Pauls Valley, Oklahoma — For all the hype and worship expressed over the past several years for a certain glittery nightmarish treatment of vampires, it doesn’t make much sense that the same audience wouldn’t break down theater doors to see an example of the same author’s next work, especially with actual talent from the lead actress. Heck, it even seems some of the same cringe-worthy expressions of teen love discovery that have been used in every Hallmark-esque television movie ever makes an appearance, yet despite this, it’s been ignored as if Team Edward got lost on the way to their seats.

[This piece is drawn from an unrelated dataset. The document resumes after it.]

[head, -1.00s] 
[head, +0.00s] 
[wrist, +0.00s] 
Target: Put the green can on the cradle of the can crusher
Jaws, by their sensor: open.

That being said, without sacrificing too much of my Mann-ly image, for something undeniably chick flick in substance, the overall story actually was at times entertaining or no worse than average. In fact, as far as science fiction alien invasion plots go, it was at times refreshing to see something with an answer a bit more thought out than kill them all with Michael Baysplosions. “The Host” certainly finds its center with a lady centered target market, but not completely terrifying for guys brought along on date night.
The tale pretty much focuses on an Earth that has indeed been taken over, but by a mostly peaceful parasite that has humans mentally enslaved. However, a few rather stubborn few people like Melanie Stryder (Saoirse Ronan) are not keen on giving up control of their own bodies, and continues to fight even after she is implanted with a soul(what the parasites are) called Wanderer.

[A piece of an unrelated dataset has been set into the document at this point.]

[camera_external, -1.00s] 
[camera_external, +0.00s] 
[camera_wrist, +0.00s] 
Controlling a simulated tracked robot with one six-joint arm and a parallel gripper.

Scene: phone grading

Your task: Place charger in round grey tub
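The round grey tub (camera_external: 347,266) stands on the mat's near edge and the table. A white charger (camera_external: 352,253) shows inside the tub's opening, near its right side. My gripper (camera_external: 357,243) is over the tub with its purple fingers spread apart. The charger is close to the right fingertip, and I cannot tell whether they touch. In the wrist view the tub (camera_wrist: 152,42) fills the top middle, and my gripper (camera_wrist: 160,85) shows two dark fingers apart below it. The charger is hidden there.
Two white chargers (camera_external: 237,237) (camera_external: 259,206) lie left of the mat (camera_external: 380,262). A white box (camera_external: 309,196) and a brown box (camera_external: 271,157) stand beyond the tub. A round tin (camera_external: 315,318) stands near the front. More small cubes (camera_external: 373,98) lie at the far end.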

Despite all efforts to be a cooperative alien and enslave some of those other remaining pesky humans, Wanderer is convinced by Melanie to instead escape to safety with ones like her little brother Jamie Stryder (Chandler Canterbury) and the love of her life Jared Howe (Max Irons). However, these remnants of humanity have rather hostile feelings toward the captors and if it weren’t for open minded Uncle Jeb (William Hurt), her chances of survival there would be rather pathetic as well. So begins a journey for both species which each discover how despite their differences, there can be peace between them… well, except for the one alien brain leach called The Seeker (Diane Kruger), who seems to become everything she dislikes about humans.
It is a rather interesting social commentary on how regardless of any perceived perfection a society has achieved, the biggest flaws come when everyone is forced into a single mold or definition. In many ways it reminds me of the 1985 movie “Cocoon” or “Alien Nation” with a similar compassion for life, but with a bunch of hormoney teenagers instead of retirement residents.
It’s relatively safe for most ages, barely qualifying for even its PG-13 rating and suffering is really limited to just a few groan-worthy dialogue exchanges. All in all, I might not own it, but it’s much more tolerable than the majority of critics who panned it would have you believe. Due to my survival and lack of regret over ticket purchase I’d say the verdict for “The Host” is two and a half out of five galaxies.